Apparently, the cougar phenomenon is just a blip. Because according to Facebook, when it comes to coupling up, men average about two years older than their female partners internationally.
In their latest post on love and relationships -- part of their week-long Valentine’s Day series -- analysts at Facebook Data Science combed through our profiles to extract data on age differences among Facebook couples.
And despite the cougar phenomenon and MILFs who give motherhood a good name, it seems the longstanding tradition of older man and younger woman remains the most common pairing.
Among Facebook couples around the world, men averaged 2.4 years older than their female partners, while the majority (67 percent) of relationships involve an older man and young female.
About 20 percent of Facebook couples involve an older woman and younger man, while 13 percent of partners are the same age.
The report also revealed interesting timelines and geographical patterns when it comes to love and age.
The age gap tends to grow larger among older couples, for example, while younger couples tend to be closer in age.
That’s understandable given the “school effect,” analysts say, as younger couples are more likely to meet at school.
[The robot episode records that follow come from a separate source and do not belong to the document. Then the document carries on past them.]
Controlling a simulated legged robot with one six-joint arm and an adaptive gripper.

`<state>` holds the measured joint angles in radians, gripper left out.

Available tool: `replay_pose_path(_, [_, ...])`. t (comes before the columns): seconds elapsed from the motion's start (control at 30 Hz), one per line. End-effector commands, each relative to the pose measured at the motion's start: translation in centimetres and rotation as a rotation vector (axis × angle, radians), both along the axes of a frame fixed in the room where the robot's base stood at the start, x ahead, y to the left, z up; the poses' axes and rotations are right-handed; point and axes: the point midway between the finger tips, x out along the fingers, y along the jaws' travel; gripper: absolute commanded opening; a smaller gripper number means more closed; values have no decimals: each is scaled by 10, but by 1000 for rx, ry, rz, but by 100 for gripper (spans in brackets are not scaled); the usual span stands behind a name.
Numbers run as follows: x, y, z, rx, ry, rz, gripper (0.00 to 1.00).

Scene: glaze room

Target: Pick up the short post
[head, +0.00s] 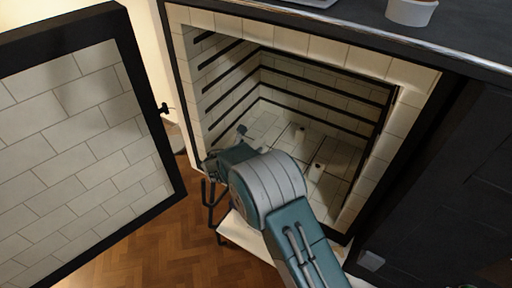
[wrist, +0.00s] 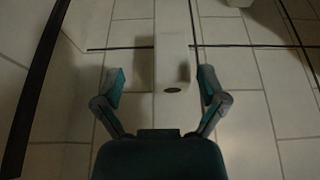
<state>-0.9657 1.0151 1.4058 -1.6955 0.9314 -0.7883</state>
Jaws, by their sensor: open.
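My gripper (head: 226,148) is inside the open kiln in the head view, low at its left side. In the wrist view my gripper (wrist: 162,72) is open, with one finger on each side of a pale post (wrist: 172,45). My arm hides part of the floor.
The kiln's brick-lined door (head: 90,110) stands open at the left. The brick walls (head: 330,105) carry dark horizontal grooves. A pale pot (head: 411,10) sits on the dark top. Another pale object (wrist: 239,3) shows at the wrist view's top edge.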

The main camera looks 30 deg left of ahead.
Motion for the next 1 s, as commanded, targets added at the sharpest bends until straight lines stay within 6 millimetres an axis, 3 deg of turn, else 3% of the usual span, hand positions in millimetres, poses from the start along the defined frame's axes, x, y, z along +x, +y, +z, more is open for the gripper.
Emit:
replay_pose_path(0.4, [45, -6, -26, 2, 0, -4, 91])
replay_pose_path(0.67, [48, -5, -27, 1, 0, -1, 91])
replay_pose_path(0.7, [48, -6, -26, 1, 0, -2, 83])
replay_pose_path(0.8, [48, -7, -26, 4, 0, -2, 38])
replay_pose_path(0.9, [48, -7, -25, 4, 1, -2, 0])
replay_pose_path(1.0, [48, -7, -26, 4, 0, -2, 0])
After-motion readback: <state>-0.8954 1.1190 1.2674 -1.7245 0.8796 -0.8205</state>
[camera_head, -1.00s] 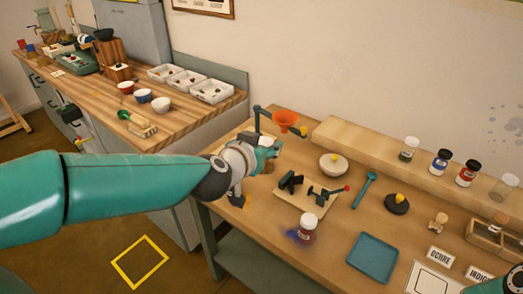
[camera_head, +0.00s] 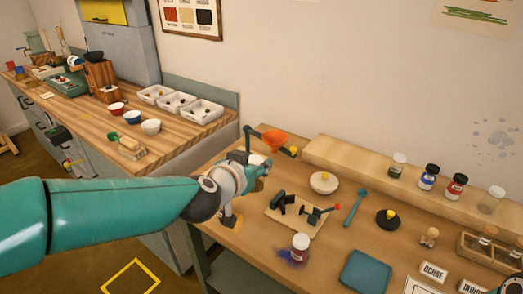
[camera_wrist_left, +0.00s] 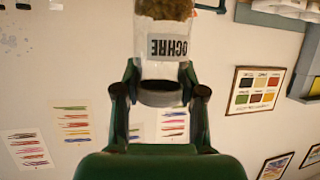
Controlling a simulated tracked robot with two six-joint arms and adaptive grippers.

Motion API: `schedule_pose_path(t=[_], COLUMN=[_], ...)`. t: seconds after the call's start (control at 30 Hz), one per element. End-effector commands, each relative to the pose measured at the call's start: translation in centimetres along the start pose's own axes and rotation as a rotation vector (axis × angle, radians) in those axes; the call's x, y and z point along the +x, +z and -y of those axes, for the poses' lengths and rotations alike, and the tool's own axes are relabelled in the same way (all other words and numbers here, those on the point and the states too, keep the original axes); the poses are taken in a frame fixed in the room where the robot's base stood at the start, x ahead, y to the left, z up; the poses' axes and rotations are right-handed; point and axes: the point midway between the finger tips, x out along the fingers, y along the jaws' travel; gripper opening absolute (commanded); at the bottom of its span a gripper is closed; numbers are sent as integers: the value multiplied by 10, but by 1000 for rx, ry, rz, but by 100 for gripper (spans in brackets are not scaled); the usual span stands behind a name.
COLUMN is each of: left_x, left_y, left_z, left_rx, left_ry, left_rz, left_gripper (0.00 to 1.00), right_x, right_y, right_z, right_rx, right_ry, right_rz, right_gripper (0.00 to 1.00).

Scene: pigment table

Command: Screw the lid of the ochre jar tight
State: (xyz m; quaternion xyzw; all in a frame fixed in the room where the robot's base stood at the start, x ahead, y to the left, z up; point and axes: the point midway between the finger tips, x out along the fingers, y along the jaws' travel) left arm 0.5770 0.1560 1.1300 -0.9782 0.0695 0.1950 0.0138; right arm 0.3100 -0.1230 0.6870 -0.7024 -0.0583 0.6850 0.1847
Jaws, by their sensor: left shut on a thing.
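The ochre jar (camera_wrist_left: 162,45) shows in the left wrist view. It is clear, with a white OCHRE label that reads upside down in this picture and brown-yellow pigment at the picture's top end. Its dark grey lid (camera_wrist_left: 162,93) sits at the other end, between the fingers of my left gripper (camera_wrist_left: 160,97), which are shut on it. In the head view my left gripper (camera_head: 256,170) is at the table's left end, near the funnel stand; the jar is not clearly made out there. Whether the jar touches the table is not visible.
An orange funnel (camera_head: 275,140) on a stand is close behind the left gripper. A wooden board with black fixtures (camera_head: 284,205), a red-labelled jar (camera_head: 300,246) and a pale bowl (camera_head: 323,182) are to its right.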

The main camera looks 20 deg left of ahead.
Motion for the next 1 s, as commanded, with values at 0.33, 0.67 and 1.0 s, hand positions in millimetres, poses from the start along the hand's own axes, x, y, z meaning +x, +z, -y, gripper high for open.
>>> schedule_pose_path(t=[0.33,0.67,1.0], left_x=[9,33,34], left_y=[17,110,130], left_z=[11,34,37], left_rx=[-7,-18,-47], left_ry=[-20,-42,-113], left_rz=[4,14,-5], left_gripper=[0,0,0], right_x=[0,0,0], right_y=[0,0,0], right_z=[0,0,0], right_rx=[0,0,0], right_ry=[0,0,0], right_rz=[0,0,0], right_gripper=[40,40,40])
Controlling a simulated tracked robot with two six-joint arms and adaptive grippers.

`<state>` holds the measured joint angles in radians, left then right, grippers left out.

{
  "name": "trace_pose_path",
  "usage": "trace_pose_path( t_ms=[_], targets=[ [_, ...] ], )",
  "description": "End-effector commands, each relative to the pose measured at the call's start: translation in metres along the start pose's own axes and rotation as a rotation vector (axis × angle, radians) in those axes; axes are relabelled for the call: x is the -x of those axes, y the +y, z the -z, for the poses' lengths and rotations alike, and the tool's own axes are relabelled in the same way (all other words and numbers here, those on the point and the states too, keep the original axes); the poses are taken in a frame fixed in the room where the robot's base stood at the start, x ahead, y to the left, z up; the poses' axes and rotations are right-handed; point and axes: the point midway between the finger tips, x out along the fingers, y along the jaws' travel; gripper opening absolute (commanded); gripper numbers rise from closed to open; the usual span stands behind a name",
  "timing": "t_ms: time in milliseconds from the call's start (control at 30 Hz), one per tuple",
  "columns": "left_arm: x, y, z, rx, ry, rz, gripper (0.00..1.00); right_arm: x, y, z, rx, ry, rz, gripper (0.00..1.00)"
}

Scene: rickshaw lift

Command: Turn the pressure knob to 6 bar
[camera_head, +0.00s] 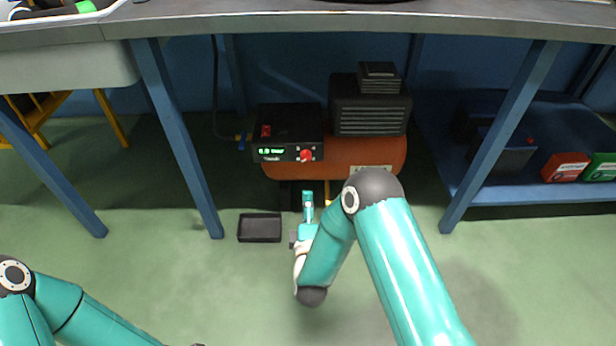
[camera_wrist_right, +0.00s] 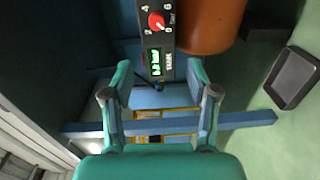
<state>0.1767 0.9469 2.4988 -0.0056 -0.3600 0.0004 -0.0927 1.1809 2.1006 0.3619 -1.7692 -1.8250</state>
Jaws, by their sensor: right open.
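The red pressure knob (camera_head: 306,156) sits on the front of a black control box (camera_head: 290,121) under the workbench. It also shows in the right wrist view (camera_wrist_right: 156,21), with a white mark and numbers around it. A lit green display (camera_head: 271,152) is left of the knob; its digits are too small to read surely. My right gripper (camera_head: 307,197) is below and in front of the box, apart from the knob. In the right wrist view its fingers (camera_wrist_right: 159,76) are spread and empty, with the panel beyond them. My left gripper is out of view; only its arm shows at lower left.
An orange tank (camera_head: 375,156) with a dark motor block (camera_head: 368,105) stands beside the box. The workbench top (camera_head: 300,22) overhangs it, with blue legs (camera_head: 180,140) on both sides. A black tray (camera_head: 260,228) lies on the floor. A blue shelf (camera_head: 540,192) is at right.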

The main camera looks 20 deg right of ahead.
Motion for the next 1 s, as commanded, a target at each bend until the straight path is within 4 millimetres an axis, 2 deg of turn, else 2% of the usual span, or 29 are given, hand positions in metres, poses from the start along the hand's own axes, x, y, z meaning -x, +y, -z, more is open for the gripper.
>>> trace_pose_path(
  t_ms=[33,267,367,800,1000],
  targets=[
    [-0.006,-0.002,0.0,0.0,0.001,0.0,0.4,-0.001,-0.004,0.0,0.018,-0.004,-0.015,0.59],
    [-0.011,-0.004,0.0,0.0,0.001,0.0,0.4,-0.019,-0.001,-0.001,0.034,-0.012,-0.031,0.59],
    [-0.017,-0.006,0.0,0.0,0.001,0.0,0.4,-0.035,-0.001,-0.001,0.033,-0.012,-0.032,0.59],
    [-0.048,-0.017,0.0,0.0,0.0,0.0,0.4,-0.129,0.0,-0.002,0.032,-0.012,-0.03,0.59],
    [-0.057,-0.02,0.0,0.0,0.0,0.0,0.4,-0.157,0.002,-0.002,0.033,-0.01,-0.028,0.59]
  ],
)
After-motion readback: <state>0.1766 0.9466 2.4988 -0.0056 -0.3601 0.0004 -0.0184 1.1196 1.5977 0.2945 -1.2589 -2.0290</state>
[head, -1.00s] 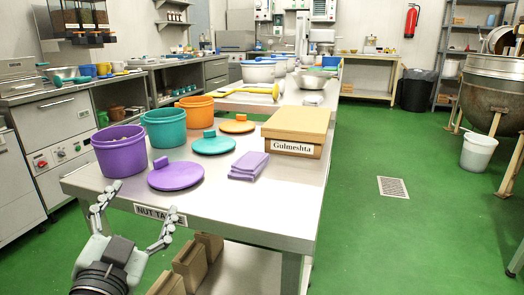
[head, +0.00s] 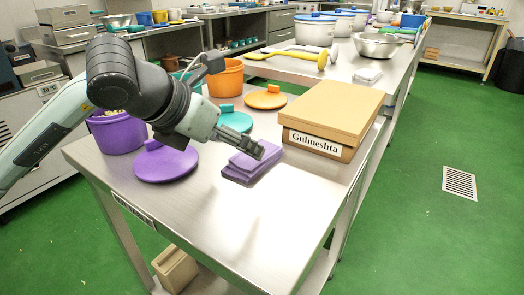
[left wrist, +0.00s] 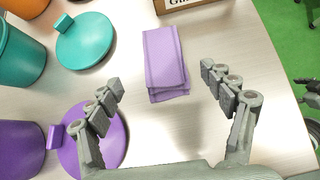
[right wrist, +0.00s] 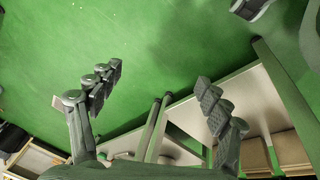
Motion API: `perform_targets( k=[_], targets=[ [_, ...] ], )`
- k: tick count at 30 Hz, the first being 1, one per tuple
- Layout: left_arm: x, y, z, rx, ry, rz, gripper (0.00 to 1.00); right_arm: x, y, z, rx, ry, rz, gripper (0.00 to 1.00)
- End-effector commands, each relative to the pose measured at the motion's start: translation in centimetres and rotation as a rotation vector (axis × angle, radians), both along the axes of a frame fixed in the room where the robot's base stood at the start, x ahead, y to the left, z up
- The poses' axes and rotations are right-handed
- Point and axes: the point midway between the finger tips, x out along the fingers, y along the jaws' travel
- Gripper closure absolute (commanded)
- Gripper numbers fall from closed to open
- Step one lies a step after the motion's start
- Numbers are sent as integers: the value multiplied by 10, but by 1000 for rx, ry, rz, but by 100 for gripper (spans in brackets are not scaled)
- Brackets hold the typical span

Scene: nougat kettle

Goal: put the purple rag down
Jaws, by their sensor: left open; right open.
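The folded purple rag (head: 248,166) lies flat on the steel table (head: 245,225), in front of the cardboard box. It also shows in the left wrist view (left wrist: 165,55), ahead of my left gripper (left wrist: 161,78) and between the lines of its spread fingers. My left gripper (head: 232,106) is open and empty above the table; one finger overlaps the rag in the head view, and I cannot tell whether it touches. My right gripper (right wrist: 160,76) is open and empty, with green floor and table legs beyond it; the head view does not show it.
The box labelled Gulmeshta (head: 330,112) stands behind the rag. A purple lid (head: 165,165), teal lid (head: 236,121) and orange lid (head: 265,98) lie nearby. Purple (head: 115,135) and orange (head: 228,78) tubs stand at left. The table's front right is clear.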

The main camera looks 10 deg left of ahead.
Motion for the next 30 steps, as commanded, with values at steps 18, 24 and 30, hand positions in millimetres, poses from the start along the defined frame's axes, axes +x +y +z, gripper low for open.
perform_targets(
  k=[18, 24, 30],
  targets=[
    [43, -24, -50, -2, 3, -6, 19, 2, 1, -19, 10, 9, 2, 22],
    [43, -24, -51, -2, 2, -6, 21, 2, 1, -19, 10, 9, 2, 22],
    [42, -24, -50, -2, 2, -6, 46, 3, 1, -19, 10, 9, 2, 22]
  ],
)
This holds most true for Australia, where age was the closest between men and women with an average age gap of 1.82 years.
The report also draws comparisons with the World Economic Forum’s Global Gender Gap report, which measures gender gaps on economic, political, education and health-based critera. The lower the ranking, the larger the gender inequality.
And after a side by side analysis, researchers found that lower GGG rankings correlated with higher age gaps in couples.
In the Facebook report, Arab countries posted the highest age gaps. Men in Egypt, for instance, averaged five years older than women, and 85 percent of relationships involve an older man and younger woman.
Couples in Scandinavian countries like Norway, Sweden and Finland, which rank highest on the gender gap report, post similar ages.
Where this trend diverges, however, is East Asia, where the gender gap is high but age difference relatively lower.